== Short problem ==
Check each line below for the word "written" and give the number of lines that have it, nothing more.

== Records for processing ==
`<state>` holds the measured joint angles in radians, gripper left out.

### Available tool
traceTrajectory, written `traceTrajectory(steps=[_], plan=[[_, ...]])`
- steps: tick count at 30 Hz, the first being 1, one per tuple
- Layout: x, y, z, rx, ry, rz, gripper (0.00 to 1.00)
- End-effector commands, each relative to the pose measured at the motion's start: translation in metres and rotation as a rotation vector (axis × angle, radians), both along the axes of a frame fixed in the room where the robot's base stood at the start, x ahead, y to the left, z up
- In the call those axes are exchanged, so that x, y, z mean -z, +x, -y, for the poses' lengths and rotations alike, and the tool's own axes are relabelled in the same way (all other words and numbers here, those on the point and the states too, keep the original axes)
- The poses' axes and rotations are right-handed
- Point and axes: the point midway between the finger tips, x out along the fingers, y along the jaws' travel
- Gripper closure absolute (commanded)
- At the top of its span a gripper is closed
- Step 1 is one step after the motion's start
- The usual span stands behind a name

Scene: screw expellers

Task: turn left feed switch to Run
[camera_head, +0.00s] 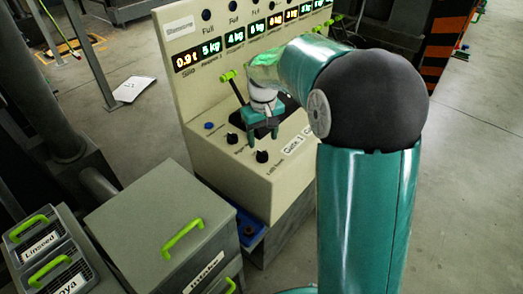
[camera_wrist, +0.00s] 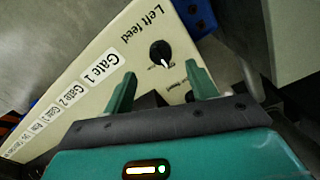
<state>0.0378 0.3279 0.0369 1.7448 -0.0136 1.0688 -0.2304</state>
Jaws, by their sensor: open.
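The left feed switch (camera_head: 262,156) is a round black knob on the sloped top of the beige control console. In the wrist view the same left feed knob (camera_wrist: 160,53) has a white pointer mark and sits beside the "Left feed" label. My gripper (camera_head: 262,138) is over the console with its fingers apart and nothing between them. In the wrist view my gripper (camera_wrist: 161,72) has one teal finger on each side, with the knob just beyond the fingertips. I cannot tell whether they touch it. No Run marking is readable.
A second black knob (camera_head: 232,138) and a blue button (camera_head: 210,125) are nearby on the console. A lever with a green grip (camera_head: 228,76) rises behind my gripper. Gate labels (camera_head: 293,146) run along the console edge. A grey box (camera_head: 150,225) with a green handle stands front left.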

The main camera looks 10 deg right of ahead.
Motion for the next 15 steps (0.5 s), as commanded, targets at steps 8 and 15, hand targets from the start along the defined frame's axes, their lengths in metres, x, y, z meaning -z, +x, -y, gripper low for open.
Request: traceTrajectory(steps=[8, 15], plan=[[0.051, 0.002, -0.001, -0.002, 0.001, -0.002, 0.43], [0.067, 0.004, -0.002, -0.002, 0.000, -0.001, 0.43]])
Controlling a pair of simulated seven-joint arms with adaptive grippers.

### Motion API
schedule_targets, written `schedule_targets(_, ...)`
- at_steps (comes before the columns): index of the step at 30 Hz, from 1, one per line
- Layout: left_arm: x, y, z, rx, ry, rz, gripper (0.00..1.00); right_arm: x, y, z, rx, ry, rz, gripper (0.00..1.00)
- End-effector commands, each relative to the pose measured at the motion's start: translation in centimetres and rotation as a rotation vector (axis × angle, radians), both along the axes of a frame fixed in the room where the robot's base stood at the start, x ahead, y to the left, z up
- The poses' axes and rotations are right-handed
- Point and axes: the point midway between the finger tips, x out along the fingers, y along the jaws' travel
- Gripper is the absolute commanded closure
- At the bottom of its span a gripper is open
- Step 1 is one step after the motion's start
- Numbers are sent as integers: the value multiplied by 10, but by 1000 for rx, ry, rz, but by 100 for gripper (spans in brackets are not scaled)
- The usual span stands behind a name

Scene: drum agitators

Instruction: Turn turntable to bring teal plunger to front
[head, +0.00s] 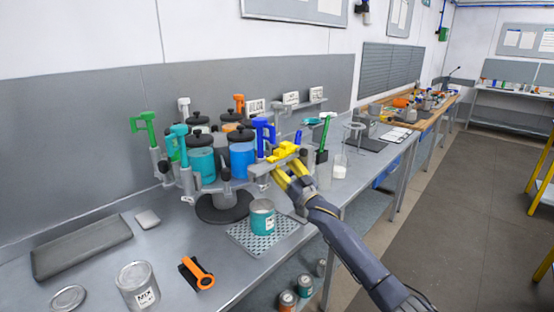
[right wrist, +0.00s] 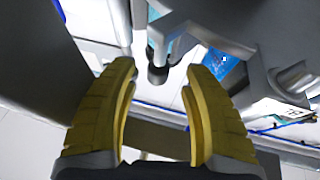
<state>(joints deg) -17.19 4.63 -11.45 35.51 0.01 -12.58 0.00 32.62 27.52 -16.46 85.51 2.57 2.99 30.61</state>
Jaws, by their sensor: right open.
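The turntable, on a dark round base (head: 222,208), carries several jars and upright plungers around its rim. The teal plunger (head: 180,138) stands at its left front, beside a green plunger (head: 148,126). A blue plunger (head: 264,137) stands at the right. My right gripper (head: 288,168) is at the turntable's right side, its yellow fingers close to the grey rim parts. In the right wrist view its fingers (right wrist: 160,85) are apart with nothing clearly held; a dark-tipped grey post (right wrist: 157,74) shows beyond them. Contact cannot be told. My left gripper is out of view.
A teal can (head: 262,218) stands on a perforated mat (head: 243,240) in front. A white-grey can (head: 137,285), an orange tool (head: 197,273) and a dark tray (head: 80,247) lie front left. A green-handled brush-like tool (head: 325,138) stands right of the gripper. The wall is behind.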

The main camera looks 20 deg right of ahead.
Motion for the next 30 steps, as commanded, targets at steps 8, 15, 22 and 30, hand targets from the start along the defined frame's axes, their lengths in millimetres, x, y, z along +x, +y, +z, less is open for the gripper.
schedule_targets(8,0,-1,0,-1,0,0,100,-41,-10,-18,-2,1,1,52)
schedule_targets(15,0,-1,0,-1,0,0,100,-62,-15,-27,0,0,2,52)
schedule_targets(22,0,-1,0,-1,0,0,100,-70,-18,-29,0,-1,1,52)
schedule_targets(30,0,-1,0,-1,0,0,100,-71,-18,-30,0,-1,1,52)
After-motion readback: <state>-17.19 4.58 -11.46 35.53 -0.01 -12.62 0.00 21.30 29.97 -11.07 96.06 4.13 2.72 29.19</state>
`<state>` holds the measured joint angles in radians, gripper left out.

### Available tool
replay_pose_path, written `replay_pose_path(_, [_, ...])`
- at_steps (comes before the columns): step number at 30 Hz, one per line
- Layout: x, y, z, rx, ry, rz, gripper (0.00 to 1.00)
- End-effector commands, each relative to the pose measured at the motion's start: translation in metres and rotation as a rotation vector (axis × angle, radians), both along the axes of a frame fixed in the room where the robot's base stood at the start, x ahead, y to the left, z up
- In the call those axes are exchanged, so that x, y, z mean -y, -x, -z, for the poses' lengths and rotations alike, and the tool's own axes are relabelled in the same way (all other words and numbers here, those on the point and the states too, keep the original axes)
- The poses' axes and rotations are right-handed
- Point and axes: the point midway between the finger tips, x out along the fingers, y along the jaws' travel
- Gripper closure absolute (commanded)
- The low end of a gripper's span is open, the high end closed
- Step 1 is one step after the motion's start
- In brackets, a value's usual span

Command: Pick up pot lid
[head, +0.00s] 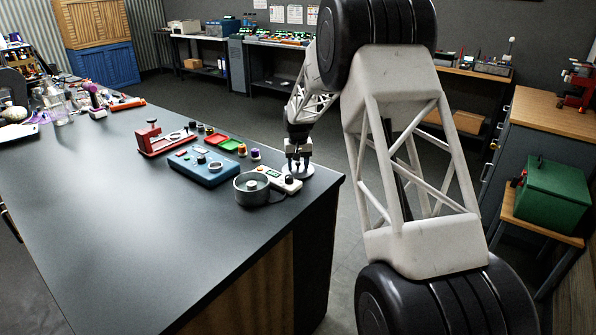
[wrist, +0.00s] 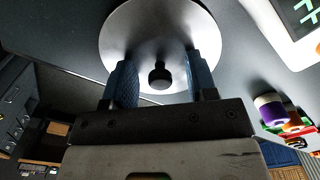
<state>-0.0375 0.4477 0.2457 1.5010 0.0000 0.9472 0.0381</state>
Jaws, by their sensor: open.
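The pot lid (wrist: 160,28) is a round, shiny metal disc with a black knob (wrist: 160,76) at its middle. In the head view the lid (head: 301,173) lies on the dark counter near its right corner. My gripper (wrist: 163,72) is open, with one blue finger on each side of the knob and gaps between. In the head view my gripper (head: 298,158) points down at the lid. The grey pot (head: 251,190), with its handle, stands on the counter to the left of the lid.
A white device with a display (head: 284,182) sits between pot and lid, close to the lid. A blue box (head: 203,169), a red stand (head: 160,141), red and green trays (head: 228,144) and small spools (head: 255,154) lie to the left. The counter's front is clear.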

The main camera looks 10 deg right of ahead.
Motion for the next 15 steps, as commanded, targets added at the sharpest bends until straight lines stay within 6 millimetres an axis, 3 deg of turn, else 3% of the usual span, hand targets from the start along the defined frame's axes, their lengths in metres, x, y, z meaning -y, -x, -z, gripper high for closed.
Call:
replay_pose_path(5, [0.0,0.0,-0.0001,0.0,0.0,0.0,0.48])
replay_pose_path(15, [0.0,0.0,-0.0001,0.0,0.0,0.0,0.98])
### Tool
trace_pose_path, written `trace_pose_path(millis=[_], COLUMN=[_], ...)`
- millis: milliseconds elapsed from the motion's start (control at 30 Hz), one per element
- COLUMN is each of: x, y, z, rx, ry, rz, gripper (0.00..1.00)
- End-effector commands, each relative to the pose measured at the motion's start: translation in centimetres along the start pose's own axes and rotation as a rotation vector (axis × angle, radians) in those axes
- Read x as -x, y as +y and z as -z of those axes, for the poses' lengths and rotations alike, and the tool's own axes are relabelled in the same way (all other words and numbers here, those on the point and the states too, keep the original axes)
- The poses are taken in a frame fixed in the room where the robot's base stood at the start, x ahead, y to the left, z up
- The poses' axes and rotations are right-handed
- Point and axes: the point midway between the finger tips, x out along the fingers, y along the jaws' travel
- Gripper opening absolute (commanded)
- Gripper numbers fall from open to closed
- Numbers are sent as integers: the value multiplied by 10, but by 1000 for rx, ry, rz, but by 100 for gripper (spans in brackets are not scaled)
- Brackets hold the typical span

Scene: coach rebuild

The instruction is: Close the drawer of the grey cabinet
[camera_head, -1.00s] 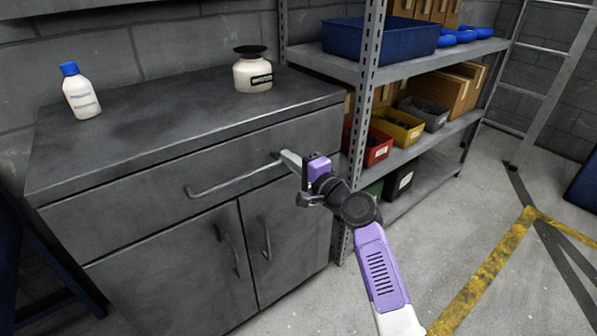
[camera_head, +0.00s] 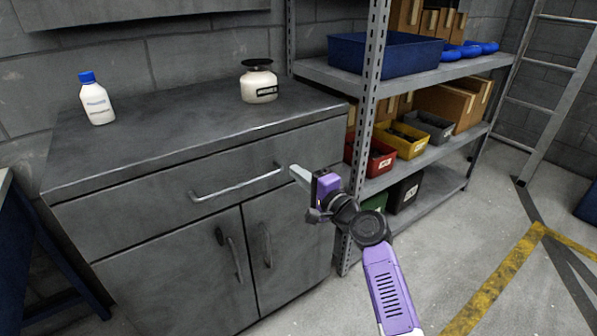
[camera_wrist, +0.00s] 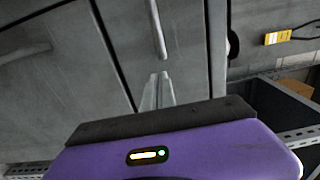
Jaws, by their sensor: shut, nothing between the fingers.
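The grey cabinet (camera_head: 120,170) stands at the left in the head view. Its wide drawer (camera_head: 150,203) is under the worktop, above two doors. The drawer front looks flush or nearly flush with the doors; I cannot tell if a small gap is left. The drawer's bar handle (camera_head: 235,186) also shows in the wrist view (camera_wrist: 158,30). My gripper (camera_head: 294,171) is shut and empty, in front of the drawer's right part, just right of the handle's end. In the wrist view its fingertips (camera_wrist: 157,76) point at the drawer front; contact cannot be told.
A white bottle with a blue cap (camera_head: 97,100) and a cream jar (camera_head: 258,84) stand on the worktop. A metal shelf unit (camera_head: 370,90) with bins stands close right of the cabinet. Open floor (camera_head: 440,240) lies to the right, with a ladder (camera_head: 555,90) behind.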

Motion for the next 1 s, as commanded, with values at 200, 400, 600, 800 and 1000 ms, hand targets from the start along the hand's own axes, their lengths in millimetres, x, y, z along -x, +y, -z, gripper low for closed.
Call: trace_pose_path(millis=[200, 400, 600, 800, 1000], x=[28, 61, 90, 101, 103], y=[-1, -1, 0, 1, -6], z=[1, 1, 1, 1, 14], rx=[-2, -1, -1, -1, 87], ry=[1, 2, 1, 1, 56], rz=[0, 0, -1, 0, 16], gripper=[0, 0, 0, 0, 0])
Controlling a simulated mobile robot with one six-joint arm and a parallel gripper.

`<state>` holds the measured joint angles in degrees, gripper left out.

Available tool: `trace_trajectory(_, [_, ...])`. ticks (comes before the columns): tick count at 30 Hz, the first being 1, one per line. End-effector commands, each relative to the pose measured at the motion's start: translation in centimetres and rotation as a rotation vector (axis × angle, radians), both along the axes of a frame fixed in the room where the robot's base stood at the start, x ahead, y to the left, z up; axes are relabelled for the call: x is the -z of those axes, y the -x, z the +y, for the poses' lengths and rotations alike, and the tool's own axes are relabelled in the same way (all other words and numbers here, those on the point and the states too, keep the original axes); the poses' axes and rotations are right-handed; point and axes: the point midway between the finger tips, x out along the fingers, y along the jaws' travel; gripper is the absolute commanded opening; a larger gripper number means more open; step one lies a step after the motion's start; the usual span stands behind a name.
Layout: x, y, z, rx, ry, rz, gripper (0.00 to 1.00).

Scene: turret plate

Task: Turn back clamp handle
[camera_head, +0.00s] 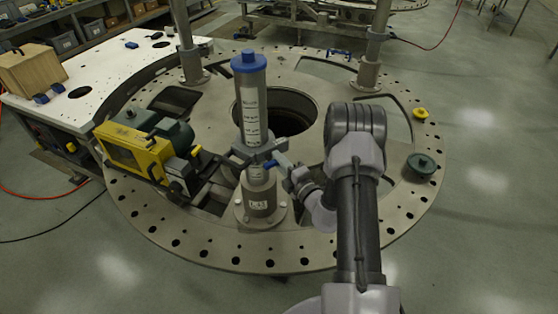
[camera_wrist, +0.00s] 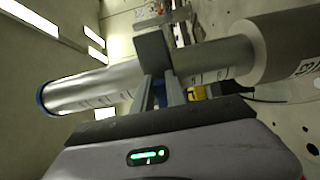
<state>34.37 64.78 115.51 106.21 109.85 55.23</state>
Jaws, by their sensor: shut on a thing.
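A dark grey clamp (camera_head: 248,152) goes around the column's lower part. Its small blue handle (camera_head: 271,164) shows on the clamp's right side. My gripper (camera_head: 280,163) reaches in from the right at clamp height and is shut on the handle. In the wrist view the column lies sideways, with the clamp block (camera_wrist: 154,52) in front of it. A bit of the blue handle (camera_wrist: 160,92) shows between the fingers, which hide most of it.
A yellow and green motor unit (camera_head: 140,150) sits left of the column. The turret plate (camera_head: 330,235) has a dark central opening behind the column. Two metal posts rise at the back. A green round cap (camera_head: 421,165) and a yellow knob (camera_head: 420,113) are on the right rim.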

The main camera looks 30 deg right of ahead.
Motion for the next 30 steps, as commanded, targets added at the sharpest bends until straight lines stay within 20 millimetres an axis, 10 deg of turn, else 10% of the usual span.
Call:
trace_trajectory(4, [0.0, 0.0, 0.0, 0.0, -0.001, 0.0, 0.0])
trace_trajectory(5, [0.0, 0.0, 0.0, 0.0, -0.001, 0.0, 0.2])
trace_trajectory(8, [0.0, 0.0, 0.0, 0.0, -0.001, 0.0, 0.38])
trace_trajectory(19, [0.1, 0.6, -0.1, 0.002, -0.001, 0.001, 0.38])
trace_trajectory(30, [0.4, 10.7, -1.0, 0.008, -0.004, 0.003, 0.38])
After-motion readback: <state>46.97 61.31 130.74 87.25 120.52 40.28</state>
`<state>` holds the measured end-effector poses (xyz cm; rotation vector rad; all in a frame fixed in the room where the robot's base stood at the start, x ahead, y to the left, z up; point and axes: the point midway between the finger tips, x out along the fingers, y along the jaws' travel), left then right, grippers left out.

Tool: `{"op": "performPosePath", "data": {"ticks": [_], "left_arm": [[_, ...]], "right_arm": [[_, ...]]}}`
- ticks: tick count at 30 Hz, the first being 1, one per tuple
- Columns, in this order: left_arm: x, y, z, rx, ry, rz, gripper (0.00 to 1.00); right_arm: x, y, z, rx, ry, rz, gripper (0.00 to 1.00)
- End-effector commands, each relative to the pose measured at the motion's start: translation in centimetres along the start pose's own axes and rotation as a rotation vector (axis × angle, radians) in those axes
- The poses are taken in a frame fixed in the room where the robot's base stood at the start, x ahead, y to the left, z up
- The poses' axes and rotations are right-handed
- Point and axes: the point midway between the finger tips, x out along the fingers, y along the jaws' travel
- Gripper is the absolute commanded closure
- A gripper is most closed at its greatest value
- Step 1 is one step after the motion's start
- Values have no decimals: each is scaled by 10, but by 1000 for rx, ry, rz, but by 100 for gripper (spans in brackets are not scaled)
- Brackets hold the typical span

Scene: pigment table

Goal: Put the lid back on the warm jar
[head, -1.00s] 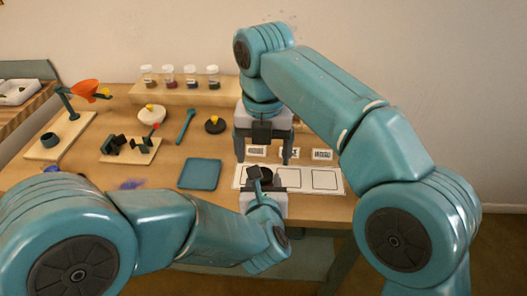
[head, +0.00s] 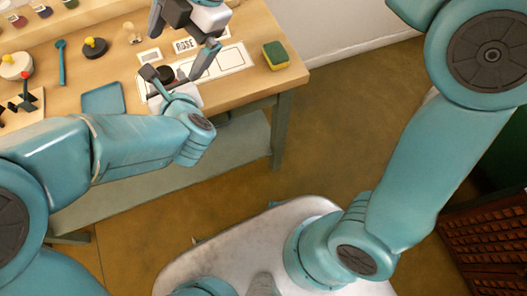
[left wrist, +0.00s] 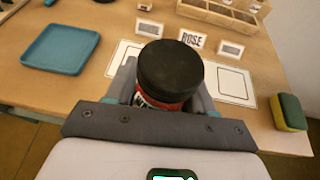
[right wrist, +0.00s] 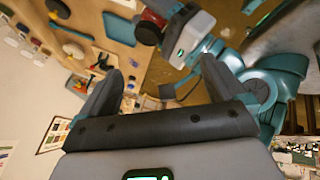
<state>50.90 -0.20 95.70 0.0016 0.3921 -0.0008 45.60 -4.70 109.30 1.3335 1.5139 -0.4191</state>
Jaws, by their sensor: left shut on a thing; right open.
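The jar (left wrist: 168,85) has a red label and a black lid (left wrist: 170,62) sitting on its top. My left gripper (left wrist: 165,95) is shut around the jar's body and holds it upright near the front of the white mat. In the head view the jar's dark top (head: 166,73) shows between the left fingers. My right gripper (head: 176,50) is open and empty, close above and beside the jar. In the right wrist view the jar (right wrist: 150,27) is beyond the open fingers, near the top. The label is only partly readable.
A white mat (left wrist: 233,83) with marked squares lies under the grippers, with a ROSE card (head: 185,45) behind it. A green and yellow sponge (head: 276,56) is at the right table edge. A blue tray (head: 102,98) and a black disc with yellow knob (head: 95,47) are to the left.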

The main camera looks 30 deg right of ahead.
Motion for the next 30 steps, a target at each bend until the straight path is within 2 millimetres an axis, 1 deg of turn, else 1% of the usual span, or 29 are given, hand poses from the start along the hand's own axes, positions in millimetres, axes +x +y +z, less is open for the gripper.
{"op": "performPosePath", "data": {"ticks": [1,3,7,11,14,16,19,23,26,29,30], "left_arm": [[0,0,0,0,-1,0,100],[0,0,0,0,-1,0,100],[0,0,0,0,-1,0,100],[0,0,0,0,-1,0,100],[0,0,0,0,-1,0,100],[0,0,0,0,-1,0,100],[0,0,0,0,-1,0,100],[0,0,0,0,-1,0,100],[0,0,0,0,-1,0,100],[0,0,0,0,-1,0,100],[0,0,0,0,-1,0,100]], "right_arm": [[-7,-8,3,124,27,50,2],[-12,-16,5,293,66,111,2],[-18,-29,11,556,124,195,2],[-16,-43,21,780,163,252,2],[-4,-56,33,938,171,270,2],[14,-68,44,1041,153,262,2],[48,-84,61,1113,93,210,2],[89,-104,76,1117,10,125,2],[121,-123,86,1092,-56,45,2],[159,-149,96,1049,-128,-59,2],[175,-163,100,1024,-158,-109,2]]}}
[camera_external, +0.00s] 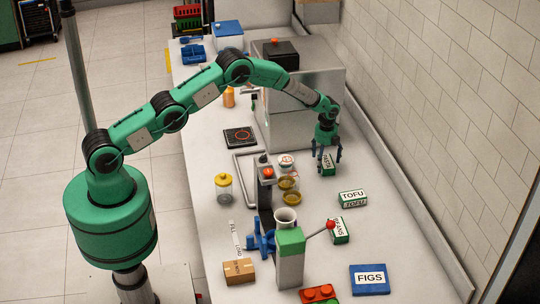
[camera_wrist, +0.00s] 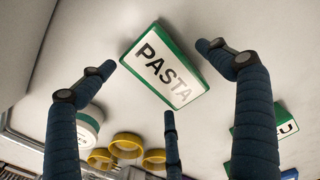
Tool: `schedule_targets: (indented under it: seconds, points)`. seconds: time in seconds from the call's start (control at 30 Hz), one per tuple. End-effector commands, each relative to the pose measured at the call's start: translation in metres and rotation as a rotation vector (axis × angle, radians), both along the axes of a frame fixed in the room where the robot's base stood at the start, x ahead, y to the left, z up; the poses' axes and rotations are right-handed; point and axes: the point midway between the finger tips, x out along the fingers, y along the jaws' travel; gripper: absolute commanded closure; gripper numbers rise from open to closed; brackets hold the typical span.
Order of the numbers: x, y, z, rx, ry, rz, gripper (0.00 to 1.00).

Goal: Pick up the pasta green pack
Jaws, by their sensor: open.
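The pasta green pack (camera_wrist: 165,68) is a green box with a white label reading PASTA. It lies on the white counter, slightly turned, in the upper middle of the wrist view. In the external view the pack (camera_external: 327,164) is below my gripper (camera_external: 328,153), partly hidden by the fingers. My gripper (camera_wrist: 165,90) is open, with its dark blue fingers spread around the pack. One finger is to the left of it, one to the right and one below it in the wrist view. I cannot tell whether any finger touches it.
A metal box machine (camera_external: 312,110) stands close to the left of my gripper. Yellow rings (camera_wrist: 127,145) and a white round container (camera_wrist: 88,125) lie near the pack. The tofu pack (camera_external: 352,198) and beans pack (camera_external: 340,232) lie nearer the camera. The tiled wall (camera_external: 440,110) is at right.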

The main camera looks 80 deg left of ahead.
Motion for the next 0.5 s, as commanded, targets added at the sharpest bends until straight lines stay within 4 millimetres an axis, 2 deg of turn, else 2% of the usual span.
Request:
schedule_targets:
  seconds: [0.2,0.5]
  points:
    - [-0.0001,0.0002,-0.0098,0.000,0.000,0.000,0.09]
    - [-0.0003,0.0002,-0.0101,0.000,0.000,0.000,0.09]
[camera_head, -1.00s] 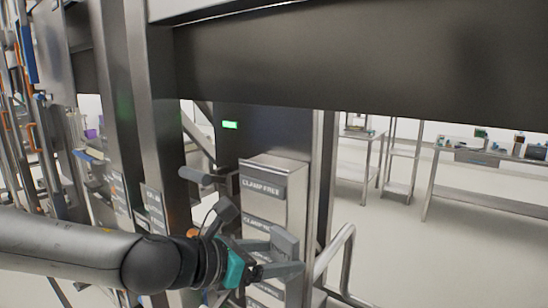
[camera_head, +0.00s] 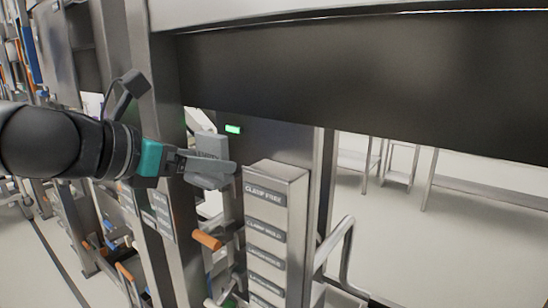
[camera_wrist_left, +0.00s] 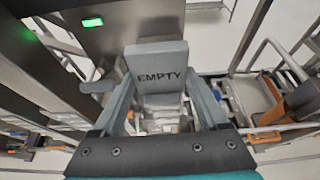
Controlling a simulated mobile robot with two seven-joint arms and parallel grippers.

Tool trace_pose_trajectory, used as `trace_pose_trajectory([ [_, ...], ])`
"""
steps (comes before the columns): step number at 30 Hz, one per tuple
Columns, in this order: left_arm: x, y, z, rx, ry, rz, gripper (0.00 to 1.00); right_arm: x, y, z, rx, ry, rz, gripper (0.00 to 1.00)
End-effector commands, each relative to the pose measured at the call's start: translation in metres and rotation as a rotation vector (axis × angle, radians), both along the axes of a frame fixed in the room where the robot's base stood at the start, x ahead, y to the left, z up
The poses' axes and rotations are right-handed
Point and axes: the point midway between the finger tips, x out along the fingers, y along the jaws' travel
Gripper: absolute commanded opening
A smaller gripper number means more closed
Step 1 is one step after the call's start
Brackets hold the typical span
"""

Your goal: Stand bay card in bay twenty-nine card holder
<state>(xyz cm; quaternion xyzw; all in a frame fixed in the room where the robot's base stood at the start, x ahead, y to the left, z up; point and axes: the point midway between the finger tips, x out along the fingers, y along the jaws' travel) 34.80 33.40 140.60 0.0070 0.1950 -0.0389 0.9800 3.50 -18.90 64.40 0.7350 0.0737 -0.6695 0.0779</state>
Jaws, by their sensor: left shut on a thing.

== Response to this task ==
4